## DATA LINES
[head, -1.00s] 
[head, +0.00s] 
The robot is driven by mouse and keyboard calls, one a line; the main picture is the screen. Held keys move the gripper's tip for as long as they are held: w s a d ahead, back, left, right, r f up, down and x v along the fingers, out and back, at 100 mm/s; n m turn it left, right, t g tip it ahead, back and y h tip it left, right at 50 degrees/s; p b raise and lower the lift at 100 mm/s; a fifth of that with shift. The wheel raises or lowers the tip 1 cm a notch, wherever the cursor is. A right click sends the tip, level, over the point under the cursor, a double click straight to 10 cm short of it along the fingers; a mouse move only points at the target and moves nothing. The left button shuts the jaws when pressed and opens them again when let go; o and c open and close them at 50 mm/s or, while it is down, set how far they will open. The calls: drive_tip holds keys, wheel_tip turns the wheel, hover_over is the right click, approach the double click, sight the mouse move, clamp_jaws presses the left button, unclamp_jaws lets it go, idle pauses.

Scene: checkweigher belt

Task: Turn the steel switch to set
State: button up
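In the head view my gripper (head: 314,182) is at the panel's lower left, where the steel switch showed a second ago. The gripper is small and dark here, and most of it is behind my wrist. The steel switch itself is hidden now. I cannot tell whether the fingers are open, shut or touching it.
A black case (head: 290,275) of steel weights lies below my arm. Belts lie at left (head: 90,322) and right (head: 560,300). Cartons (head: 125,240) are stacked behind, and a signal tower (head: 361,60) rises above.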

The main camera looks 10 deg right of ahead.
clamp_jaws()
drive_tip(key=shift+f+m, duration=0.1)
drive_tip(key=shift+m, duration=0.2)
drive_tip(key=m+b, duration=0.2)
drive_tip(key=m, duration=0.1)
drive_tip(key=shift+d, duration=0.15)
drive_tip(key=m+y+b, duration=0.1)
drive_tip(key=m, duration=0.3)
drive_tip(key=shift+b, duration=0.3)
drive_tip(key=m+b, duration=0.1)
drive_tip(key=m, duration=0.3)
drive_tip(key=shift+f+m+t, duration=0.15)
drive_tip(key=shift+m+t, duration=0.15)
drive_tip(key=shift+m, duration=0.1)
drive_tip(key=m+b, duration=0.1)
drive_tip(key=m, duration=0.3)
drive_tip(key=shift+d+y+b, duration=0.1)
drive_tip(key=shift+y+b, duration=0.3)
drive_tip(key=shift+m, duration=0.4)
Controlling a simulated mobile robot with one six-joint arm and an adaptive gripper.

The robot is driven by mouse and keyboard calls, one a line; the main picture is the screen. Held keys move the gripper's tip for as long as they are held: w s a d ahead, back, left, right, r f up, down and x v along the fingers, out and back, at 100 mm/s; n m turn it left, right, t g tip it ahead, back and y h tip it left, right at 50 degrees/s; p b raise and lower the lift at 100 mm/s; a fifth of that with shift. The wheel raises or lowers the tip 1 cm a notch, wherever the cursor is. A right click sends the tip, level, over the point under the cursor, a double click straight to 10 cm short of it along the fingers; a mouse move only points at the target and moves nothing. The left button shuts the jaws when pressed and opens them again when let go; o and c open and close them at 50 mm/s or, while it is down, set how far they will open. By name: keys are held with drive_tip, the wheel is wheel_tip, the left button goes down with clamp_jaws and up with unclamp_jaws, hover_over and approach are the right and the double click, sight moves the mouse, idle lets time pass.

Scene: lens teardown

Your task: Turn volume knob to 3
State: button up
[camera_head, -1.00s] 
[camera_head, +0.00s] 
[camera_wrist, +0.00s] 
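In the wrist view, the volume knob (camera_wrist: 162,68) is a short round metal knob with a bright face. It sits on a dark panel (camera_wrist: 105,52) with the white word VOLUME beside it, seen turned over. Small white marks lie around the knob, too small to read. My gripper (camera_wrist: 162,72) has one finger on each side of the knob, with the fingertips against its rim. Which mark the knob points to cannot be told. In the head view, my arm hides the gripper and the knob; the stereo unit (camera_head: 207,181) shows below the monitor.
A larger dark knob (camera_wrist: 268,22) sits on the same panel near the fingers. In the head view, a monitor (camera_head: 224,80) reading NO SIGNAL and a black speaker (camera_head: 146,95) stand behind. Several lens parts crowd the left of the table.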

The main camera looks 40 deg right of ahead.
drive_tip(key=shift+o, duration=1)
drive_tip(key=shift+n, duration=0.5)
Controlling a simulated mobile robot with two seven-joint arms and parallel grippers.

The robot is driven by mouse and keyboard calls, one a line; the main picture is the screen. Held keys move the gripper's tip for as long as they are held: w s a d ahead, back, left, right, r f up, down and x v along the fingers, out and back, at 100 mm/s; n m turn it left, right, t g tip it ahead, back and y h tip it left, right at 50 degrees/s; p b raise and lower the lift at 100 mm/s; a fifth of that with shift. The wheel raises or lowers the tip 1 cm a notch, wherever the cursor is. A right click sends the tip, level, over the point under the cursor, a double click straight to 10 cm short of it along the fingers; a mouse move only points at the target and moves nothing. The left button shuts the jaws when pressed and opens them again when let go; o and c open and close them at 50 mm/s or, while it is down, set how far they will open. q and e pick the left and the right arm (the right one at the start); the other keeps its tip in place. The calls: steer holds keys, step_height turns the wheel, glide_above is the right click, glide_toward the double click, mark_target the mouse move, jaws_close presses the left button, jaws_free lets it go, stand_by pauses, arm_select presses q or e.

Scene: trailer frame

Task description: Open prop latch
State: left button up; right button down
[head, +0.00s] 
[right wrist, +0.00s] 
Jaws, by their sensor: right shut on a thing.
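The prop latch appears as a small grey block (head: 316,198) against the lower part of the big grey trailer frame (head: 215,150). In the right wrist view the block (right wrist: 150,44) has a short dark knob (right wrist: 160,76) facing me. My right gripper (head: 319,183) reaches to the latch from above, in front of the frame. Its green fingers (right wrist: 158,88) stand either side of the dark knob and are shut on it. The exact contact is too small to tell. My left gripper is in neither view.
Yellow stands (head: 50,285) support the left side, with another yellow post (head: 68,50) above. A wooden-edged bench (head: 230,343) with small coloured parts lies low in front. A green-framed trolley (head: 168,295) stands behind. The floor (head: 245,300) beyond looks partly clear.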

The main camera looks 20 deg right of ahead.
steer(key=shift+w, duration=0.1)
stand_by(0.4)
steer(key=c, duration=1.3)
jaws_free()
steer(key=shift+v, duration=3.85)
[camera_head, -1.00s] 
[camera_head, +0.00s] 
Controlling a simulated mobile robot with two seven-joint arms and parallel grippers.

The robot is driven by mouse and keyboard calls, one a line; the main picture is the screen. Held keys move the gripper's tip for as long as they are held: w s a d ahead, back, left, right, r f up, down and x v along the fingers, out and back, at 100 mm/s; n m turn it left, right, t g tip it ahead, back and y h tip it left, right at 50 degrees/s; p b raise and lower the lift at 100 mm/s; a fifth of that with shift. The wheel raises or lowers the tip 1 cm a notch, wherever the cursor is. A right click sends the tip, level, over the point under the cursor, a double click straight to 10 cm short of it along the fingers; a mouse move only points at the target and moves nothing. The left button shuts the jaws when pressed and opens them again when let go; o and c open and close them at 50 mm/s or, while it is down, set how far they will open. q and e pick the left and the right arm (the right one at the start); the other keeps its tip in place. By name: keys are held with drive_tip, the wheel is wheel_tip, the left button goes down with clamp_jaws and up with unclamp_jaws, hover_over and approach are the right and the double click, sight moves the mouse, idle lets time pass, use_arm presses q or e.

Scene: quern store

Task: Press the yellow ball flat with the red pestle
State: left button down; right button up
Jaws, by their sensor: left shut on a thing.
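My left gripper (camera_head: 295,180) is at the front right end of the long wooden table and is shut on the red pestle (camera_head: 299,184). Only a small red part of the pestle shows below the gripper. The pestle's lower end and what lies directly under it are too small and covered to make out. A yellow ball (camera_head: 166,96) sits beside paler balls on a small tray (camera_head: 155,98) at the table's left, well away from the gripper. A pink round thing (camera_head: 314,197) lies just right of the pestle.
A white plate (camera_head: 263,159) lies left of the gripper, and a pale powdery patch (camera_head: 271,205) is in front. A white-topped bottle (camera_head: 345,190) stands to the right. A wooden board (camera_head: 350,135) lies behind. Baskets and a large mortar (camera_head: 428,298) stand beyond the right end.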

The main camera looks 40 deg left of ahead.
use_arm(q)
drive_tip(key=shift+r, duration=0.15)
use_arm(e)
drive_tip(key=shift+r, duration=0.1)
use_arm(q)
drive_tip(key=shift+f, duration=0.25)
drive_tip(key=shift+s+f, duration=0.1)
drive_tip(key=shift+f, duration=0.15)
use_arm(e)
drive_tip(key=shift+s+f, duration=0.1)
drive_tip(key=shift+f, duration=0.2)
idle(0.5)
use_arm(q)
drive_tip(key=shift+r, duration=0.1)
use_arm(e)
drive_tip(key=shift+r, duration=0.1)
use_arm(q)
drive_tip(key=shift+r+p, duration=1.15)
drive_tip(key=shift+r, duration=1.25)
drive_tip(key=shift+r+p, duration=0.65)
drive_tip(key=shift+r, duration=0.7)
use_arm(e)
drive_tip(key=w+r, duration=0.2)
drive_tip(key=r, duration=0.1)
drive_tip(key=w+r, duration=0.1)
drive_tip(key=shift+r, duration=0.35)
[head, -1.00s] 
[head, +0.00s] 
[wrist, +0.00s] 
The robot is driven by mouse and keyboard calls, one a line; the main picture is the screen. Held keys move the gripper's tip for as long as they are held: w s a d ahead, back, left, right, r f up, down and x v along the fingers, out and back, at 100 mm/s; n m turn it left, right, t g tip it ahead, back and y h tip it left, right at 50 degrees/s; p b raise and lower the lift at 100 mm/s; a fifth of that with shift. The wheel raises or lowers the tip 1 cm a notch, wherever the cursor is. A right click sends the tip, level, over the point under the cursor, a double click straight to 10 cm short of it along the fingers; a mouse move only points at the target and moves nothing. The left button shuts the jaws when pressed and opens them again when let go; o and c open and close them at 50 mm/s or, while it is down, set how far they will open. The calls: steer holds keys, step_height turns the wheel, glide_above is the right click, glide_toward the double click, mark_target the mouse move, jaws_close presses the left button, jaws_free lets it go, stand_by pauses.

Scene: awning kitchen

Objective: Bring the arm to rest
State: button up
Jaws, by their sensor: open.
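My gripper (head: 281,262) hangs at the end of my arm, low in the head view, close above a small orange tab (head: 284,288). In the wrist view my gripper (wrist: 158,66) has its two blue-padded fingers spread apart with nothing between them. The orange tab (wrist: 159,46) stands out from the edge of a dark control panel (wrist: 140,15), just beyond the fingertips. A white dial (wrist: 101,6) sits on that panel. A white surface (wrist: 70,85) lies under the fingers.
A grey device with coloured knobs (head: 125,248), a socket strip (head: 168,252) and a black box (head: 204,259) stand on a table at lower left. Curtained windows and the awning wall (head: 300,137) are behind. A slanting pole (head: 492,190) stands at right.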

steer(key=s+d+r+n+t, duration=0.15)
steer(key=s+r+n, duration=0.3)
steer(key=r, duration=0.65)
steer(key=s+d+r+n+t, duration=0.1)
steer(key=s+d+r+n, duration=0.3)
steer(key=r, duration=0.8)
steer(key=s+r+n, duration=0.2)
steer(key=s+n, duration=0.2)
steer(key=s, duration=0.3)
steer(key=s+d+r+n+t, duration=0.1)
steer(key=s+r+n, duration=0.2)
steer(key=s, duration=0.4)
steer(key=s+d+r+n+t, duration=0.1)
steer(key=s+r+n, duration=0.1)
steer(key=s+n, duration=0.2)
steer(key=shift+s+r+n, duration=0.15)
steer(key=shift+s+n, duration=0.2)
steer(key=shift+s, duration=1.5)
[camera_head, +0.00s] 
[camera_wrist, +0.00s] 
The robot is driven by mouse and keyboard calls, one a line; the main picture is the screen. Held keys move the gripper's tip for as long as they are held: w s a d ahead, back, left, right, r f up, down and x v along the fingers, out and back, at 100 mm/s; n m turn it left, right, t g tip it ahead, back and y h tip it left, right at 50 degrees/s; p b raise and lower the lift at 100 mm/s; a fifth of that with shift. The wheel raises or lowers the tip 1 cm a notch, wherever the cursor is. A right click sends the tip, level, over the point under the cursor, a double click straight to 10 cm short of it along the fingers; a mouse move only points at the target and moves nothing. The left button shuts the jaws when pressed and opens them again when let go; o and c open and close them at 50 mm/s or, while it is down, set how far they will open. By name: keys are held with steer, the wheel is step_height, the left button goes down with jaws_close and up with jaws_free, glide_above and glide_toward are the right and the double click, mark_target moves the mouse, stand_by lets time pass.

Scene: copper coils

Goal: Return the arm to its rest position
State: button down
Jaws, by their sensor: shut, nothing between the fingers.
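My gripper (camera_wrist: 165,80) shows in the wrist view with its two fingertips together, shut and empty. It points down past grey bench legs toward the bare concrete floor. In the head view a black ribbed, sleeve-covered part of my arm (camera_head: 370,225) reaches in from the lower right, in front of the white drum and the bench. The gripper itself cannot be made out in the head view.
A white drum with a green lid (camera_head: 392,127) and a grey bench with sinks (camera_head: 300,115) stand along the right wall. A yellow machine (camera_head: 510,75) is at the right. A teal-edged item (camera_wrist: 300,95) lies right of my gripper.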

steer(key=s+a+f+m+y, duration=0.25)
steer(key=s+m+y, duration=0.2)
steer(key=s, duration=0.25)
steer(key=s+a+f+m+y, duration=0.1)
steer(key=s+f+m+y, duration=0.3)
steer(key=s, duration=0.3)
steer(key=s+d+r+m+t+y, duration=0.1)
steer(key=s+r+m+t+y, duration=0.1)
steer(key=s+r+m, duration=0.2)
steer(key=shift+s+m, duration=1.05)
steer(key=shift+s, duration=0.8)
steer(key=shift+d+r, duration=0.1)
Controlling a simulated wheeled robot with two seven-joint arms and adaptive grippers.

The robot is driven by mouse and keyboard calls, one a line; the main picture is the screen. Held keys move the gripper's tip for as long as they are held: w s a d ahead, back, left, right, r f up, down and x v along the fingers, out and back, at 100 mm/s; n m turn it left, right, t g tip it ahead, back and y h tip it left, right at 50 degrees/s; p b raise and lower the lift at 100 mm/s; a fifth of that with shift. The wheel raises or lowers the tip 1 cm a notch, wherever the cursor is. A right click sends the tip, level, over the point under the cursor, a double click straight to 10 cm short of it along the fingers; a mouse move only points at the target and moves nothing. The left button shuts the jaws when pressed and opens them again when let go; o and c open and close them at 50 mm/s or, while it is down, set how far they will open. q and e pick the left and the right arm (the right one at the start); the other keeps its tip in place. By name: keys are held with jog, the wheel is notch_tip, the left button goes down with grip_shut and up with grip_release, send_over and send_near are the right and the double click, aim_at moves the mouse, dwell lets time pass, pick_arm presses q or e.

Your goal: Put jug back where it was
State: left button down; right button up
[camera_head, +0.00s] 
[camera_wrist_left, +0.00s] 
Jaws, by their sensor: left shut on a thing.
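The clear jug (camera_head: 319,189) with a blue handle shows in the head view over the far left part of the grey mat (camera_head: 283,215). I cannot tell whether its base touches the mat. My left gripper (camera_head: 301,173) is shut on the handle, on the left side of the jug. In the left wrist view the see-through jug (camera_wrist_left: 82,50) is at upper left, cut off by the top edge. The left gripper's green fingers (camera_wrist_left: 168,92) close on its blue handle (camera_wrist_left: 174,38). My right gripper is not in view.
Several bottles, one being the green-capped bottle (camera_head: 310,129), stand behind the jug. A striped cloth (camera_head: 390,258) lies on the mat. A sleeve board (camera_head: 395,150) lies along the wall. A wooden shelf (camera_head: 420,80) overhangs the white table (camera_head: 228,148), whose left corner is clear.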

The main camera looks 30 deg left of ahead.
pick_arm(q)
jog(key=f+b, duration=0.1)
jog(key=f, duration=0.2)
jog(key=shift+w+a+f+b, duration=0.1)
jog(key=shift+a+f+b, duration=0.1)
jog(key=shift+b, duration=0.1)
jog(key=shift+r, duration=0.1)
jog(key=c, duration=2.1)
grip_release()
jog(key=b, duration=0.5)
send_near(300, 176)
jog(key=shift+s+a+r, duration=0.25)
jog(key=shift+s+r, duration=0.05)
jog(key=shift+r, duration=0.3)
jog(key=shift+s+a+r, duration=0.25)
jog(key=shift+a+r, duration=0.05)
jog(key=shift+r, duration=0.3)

## WHAT THE TASK REQUIRES
Using the material above, gather every line that includes "Scene".

## THE RESPONSE
Scene: checkweigher belt
Scene: lens teardown
Scene: trailer frame
Scene: quern store
Scene: awning kitchen
Scene: copper coils

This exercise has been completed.